Historian says Washington had business reasons to visit the area
To many, George Washington's name probably evokes thoughts of cherry trees, Fort Necessity, Valley Forge and the father of our country.
But there is another side of the first president that is not as well known -- his entrepreneurial endeavors.
At a Presidents Day luncheon hosted by the Queen Alliquippa Chapter of the Daughters of the American Revolution, historian Dr. Miles Richards talked about two little-known visits by Washington to Western Pennsylvania.
"Usually you think of him during the French and Indian War in 1750," Richards said. "Or you think of George Washington, the military leader, president or statesman. Often we forget George Washington, the businessman."
Washington made two trips to this area -- in the fall of 1770 and in 1784. Richards said Washington hired Capt. William Crawford in 1768 as his land agent to survey and lay out the parcels. Two years later he visited his property -- 1,500 acres in what is now Perryopolis, called Washington's Bottom at that time.
"He followed Braddock Road, which he surveyed," the historian said. "He went to Connellsville, where he stayed a couple days. While he was there, he visited a coal mine and said the coal looked nice and burned very well, and said it would make a good investment. He never invested in the coal mine."
Being familiar with the area from the French and Indian War, he often talked about how the fertile, black soil would be good for farming, especially the bottom lands along the Youghiogheny River.
A reminder of Washington's connection to that community is a gristmill located off Route 51 South.
"Washington hired Gilbert Simpson of Virginia to run the grist mill," Richards said. "But he ignored the locals who told him there wasn't significant water in the spring, especially during droughts, and that debris and boulders clogged the water's flow."
The gristmill was built and operational within a year, "but Simpson's management was not very good and it never made much of a profit," he said.

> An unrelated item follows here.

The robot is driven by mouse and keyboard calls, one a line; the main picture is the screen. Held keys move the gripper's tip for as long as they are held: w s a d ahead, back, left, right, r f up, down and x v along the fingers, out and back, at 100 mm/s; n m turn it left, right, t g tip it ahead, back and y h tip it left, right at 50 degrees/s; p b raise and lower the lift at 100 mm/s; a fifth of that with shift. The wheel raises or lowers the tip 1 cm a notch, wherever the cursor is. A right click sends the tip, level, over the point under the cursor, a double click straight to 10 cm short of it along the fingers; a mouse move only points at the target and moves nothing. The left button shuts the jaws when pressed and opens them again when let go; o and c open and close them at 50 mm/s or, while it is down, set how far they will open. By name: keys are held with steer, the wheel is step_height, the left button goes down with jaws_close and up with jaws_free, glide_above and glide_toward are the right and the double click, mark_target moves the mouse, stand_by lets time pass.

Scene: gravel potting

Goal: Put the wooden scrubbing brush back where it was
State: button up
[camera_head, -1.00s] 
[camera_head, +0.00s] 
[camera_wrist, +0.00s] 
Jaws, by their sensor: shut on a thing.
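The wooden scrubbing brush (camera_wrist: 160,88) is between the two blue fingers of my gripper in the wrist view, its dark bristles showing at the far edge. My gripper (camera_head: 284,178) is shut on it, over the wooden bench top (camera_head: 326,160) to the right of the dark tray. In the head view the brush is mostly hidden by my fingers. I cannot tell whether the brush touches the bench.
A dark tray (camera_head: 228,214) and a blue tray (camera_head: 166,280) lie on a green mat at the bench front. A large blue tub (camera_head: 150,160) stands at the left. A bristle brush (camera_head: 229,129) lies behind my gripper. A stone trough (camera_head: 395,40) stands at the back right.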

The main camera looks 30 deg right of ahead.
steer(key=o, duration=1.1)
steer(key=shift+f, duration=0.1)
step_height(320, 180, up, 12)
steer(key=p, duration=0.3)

On his way to Pittsburgh, Washington continued along the Yough and, according to Richards, "If anyone was along the river in Buena Vista the afternoon of Oct. 17 in 1770, they would have seen George Washington across the river."
When he arrived in Pittsburgh, he spent a couple days at Fort Pitt before embarking on a canoe journey down the Ohio River.
"Washington wanted to connect the Potomac (River) with the Ohio with an east-west canal," the historian said. "It never happened but he spent three decades working on it. There are remnants around Harpers Ferry of the Potomac Canal Company."
On his return to Mount Vernon, Washington and his entourage were caught in a blizzard and had to spend a couple days in Turtle Creek. Richards said Washington planned to return to Western Pennsylvania once a year, but did not make another trip to this area until 1784.
Circumstances were a bit different when he returned 14 years later. Crawford was killed in 1781 and most of the land lease papers were lost. The result was squatters claiming parcels that Washington owned. One member of the group on this second visit was Washington's nephew who, according to Richards, said of his uncle, "he knew every acre he owned and every shilling owed."
Upon arriving in Perryopolis, he discovered many of his tenants had left. He also did not like how Simpson was operating the grist mill.
"He gave Simpson a piece of his mind and fired him and told him to get off his property," Richards said.
Frustrated with what he saw, Washington decided to put the grist mill up for public auction.
"He was pleased when he saw about 200 people showed up. But in 20 minutes he had no bidders. The people had come out to gawk at him, not bid," Richards said. "Also, no one would move into Simpson's house, so he allowed him to stay. His last day there was spent going around to collect money from his tenants."
The grist mill was sold in 1794 and remained in operation for more than 100 years, although it was never very productive, Richards said.
This time, on his way to the Monongahela River, Washington rode through what is now Rostraver Township "and probably took what is Route 136 to what is now River Road to Monongahela City," Richards said.
He returned to Pennsylvania once more during the Whiskey Rebellion, but only as far as Bedford.
"It's possible he took a personal interest in the Whiskey Rebellion because many of the people involved with that were the same cast of characters whom he crossed paths with over the land issue," Richards said.
When remembering Washington, the historian said, "think of Braddock Field or Fort Necessity. But you also need to think of him arguing with people low on the totem pole and not being able to get rid of a grist mill. You need to think of him as a businessman, too."